L'effondrement des bourses au mois d'août tend à attester l'hypothèse d'une crise profonde du crédit qui ne peut se résumer aux seuls montants des crédits à risques - "subprime" - émis aux Etats-Unis. En effet, les quelques 150 milliards $ qui correspondaient à ces fameux "subprime" sont depuis longtemps effacés. La hausse des taux inter-bancaires et les injections massives de liquidités des banques centrales montrent plutôt une crise de confiance des investisseurs à l'égard de la rentabilité du crédit en général. Si la crise est issue des Etats-Unis, elle touche désormais l'ensemble du système financier international.

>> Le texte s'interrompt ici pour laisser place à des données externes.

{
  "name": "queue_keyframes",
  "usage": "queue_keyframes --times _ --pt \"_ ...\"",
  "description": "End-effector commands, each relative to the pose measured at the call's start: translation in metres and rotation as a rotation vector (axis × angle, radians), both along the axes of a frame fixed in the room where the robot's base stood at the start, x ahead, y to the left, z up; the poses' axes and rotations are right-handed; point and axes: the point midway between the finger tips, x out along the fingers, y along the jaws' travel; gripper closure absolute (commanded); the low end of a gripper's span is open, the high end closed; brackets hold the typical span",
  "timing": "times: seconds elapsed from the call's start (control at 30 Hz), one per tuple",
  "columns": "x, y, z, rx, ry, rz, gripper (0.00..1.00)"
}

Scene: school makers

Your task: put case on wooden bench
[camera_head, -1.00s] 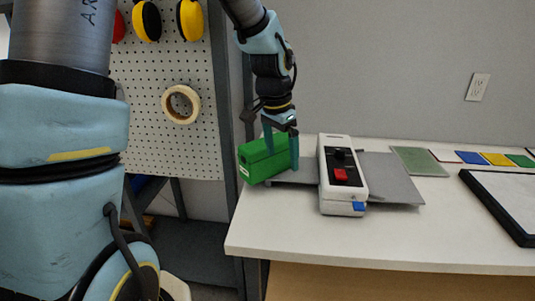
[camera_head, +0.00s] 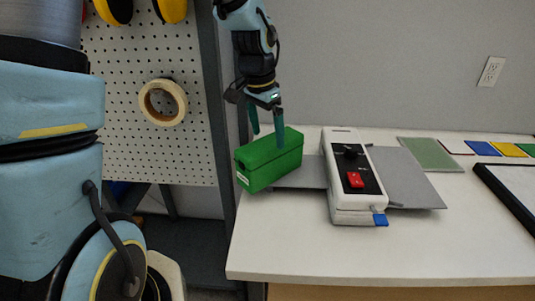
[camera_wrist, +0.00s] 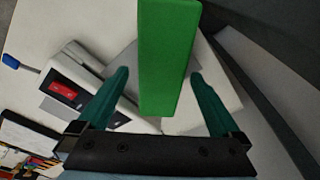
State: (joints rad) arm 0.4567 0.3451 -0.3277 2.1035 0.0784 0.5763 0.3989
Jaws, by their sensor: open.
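The green case (camera_head: 268,163), a long box, lies at the left end of the white-topped table, by the grey plate of a white machine. My gripper (camera_head: 267,140) is open over the case; the near finger overlaps the case's top in the head view. In the wrist view the case (camera_wrist: 168,60) stretches between and beyond the two spread fingers (camera_wrist: 160,105), with gaps on both sides. I cannot make out a separate wooden bench; the white table (camera_head: 330,255) has a wood-coloured front panel.
The white machine (camera_head: 345,205) with a red switch and grey plates stands right of the case. A green mat (camera_head: 430,154), coloured cards and a dark-framed board (camera_head: 510,200) lie farther right. A pegboard (camera_head: 120,140) stands left. The table's front is clear.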

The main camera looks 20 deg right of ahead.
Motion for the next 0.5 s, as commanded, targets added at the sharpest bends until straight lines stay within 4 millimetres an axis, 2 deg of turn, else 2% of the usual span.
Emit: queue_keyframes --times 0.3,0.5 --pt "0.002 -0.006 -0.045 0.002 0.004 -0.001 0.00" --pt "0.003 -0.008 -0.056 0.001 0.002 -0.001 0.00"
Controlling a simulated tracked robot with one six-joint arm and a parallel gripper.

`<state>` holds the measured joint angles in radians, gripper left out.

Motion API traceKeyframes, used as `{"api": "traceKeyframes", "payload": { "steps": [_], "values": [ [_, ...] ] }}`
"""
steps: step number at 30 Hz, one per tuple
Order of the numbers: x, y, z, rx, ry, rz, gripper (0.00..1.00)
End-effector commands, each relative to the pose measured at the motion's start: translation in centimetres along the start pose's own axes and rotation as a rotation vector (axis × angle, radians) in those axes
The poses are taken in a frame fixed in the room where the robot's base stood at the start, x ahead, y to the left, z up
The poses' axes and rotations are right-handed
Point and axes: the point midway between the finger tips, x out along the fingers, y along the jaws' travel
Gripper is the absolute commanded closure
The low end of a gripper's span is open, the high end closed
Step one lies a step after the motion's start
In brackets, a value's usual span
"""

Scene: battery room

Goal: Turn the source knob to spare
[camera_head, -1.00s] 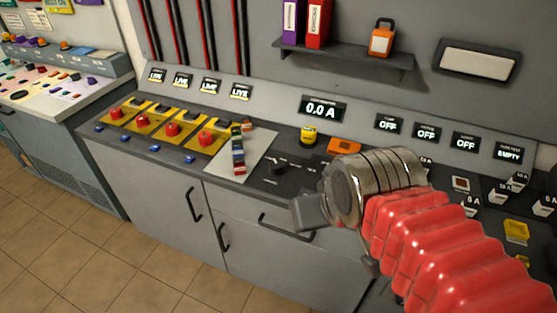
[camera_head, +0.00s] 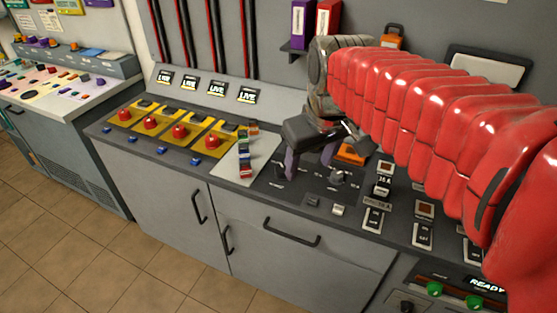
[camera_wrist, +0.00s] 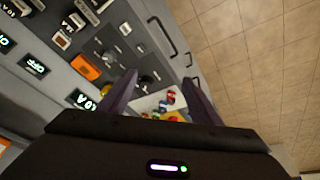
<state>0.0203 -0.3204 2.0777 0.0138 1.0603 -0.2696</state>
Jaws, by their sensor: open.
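Two dark rotary knobs sit on the black panel in the middle of the console. One knob (camera_head: 338,178) is plain to see at the right of the panel. The other, nearer the pale plate, is mostly hidden behind my gripper in the head view; this knob (camera_wrist: 147,80) shows between my fingers in the wrist view. The labels are too small to read, so I cannot tell which is the source knob or its setting. My gripper (camera_head: 308,168) points down over the panel, open and empty, its fingers apart.
A pale plate (camera_head: 262,165) with a stack of coloured pieces lies left of the panel. Red buttons on yellow bases (camera_head: 179,131) stand farther left. An orange object (camera_head: 350,153) lies behind the panel; switches (camera_head: 373,219) are to the right. A drawer handle (camera_head: 291,231) is below.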

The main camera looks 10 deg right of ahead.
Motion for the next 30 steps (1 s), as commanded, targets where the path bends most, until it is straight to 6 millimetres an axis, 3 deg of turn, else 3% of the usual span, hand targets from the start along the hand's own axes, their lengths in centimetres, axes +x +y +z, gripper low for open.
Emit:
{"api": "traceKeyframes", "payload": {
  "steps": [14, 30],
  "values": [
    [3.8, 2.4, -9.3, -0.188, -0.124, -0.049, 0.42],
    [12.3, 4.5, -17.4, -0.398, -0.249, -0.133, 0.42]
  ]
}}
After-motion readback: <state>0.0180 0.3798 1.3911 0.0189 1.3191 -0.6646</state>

Le système capitaliste repose sur une dette continuellement reportée, qui dans son principe est destinée à être perpétuelle (
J. A. Schumpeter). Ce faisant, les montants prêtés ne correspondent que partiellement à une contre-partie réelle, mais à une contre-partie telle qu'elle pourrait se concrétiser dans l'avenir. L'investissement capitaliste repose donc fondamentalement sur un pari de croissance indéfinie de l'économie, sans lequel tout investissement, selon les modèles de la micro-économie, serait vain. Dans ce contexte les crises boursières sont donc des périodes d'ajustement entre la rentabilité escomptée et les biens réellement produits.
Toutefois, la crise actuelle se distingue de ce modèle en tant qu'elle est d'abord une crise du système financier et non de l'économie réelle. En effet, la croissance mondiale autour de 5% n'a jamais été aussi forte et, sauf aux Etats-Unis du moins, n'avait aucune raison de ralentir. C'est le sytème de crédit qui, ces denières années, s'est emballé en prêttant tout azimut sans être en mesure de garder une visibilé suffisante sur les investissements consentis. Ainsi une banque, malgré une politique d'investissement très prudente, peut néanmoins par le jeu des prêts en cascade se retrouver exposée Ó des créances douteuses comme le "subprime" américain.

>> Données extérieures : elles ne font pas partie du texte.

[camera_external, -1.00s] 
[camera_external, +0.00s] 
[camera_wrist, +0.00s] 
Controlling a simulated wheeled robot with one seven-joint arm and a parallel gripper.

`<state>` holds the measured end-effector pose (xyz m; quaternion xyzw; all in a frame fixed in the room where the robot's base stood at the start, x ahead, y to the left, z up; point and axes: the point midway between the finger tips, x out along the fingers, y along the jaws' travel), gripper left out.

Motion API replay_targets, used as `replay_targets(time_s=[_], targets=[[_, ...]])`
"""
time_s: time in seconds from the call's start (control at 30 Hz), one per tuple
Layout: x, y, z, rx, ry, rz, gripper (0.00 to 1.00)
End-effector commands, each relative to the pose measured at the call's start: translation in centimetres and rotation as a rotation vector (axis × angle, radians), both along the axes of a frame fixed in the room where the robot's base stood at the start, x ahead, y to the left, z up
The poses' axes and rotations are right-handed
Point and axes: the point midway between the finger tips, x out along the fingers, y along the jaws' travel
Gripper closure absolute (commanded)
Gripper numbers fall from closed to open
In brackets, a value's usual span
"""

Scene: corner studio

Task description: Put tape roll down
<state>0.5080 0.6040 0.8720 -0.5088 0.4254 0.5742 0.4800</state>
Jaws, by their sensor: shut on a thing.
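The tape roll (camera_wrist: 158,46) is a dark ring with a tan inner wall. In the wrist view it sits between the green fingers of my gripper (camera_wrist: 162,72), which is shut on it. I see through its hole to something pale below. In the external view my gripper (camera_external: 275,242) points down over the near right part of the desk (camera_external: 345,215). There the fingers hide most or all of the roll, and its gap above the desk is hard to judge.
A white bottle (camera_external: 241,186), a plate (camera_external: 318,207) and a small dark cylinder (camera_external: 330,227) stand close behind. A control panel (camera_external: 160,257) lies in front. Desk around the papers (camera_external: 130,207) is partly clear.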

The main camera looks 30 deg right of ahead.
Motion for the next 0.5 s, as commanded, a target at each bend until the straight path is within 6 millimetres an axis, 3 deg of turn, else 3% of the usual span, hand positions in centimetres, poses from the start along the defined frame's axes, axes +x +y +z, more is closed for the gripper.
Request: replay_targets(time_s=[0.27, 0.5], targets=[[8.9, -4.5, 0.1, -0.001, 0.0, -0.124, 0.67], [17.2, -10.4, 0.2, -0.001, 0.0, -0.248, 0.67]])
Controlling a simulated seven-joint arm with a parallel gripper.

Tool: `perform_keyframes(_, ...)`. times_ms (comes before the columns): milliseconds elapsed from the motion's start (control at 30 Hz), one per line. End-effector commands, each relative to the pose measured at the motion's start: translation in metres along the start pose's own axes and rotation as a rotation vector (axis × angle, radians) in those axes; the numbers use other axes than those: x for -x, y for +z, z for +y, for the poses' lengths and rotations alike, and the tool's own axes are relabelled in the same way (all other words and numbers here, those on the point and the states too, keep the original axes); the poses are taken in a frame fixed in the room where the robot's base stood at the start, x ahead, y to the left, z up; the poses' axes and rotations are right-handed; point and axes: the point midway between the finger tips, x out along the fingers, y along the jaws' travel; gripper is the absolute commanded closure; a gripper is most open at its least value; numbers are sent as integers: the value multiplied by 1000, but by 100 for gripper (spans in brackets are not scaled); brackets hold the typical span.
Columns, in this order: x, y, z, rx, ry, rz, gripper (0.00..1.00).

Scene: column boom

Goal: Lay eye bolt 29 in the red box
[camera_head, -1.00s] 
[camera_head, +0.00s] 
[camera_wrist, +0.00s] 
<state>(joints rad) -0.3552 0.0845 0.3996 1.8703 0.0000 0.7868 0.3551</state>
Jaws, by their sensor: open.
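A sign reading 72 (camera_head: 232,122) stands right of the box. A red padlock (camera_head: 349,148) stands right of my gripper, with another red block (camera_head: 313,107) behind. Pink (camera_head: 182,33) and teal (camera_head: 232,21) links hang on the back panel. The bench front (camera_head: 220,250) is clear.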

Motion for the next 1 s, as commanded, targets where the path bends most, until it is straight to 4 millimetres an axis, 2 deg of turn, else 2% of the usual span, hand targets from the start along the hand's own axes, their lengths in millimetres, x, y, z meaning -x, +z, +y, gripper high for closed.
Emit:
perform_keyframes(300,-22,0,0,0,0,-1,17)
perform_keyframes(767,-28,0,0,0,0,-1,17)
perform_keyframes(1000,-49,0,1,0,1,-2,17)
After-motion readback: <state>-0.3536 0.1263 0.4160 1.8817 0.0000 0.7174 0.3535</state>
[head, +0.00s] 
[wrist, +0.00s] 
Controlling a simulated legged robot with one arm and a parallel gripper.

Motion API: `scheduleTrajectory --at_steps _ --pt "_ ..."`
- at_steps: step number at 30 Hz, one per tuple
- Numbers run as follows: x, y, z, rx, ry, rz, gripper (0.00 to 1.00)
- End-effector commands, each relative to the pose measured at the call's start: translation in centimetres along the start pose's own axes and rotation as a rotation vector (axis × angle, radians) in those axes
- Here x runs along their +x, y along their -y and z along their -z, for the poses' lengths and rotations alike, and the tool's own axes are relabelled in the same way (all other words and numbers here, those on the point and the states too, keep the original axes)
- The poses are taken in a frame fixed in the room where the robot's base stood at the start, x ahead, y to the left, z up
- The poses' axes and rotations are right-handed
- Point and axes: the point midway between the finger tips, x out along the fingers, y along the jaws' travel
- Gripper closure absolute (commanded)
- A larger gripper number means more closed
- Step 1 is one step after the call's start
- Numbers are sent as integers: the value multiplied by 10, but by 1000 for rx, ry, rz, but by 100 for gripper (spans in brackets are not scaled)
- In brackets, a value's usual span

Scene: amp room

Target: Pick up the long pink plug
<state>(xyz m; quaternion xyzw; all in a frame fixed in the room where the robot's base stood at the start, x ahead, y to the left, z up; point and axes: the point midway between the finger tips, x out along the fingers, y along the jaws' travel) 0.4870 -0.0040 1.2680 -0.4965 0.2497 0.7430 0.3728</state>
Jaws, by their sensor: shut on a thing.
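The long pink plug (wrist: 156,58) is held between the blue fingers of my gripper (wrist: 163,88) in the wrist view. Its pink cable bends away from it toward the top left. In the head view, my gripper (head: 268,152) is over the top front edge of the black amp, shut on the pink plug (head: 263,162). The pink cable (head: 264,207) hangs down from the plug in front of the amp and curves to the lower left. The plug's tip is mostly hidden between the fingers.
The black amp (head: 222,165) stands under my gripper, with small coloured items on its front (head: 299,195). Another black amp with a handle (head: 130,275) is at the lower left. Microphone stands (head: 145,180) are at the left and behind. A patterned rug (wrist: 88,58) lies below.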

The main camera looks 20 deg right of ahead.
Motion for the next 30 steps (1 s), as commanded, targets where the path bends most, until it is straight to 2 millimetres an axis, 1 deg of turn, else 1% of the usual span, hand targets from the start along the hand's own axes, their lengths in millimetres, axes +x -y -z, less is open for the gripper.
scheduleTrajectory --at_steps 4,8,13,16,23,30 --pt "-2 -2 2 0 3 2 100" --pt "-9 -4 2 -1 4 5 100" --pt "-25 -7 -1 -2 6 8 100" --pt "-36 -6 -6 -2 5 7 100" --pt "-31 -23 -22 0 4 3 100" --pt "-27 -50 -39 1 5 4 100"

La crise actuelle exprime donc une chute brutale de confiance des acteurs financiers les uns vis-à-vis des autres et un souci d'augmenter la visibilité de leurs investissments. Tant que la monnaie, à commencer par le dollar et le yen, était bon marché, cette question de visibilité pouvait passer au second plan; les acteurs financiers étant en mesure de se refinancer à moindre coût auprès des banques centrales. Mais la politique de resserrement monétaire entamée ces derniers temps par la FED a dévalué les investissements et conduit les créanciers à un regain soudain de prudence.
En baissant leurs taux d'intérêt, à l'image de la FED le 17 août dernier, les banques centrales pourront peut-être stopper la crise en refinançant et en réévaluant le marché de la dette. Mais elles ne résoudront pas le problème de fond. L'absence de visibilité sur les investissments demeurera et forcera un loyer de la monnaie de moins en moins cher. Si ce type de mécanisme parvient à se péréniser, les banques centrales auront définitivement perdu leur rôle de régulateur de l'économie et deviendront de simples réserves de valeurs au service du système financier international.
Ce changement de capitaine à la tête du navire n'est peut-être pas une mauvaise chose, mais les besoins de financement du marché de la dette étant supérieur à celui de l'économie réelle, l'équilibrage risque de s'effectuer par une inflation mondiale sans précédent.